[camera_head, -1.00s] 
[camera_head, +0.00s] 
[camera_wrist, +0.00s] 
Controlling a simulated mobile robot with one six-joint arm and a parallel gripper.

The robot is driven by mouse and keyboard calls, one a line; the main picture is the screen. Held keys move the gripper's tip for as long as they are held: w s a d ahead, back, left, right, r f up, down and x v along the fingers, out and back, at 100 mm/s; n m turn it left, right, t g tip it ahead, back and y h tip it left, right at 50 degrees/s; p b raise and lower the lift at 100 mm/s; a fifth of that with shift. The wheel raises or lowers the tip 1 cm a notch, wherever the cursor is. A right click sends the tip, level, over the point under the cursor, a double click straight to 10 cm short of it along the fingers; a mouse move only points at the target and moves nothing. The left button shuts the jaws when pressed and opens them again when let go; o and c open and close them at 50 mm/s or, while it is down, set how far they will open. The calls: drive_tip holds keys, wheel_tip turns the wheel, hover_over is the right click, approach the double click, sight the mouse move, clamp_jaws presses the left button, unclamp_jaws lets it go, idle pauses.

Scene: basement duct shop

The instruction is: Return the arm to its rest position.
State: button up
* * *
▶ SET PROBLEM
Copy out the lines in which the string "button" appears.

▶ ANSWER TO THIS PROBLEM
The robot is driven by mouse and keyboard calls, one a line; the main picture is the screen. Held keys move the gripper's tip for as long as they are held: w s a d ahead, back, left, right, r f up, down and x v along the fingers, out and back, at 100 mm/s; n m turn it left, right, t g tip it ahead, back and y h tip it left, right at 50 degrees/s; p b raise and lower the lift at 100 mm/s; a fifth of that with shift. The wheel raises or lowers the tip 1 cm a notch, wherever the cursor is. A right click sends the tip, level, over the point under the cursor, a double click straight to 10 cm short of it along the fingers; a mouse move only points at the target and moves nothing. The left button shuts the jaws when pressed and opens them again when let go; o and c open and close them at 50 mm/s or, while it is down, set how far they will open. The calls: drive_tip holds keys, wheel_tip turns the wheel, hover_over is the right click, approach the double click, sight the mouse move, clamp_jaws presses the left button, unclamp_jaws lets it go, idle pauses.
State: button up

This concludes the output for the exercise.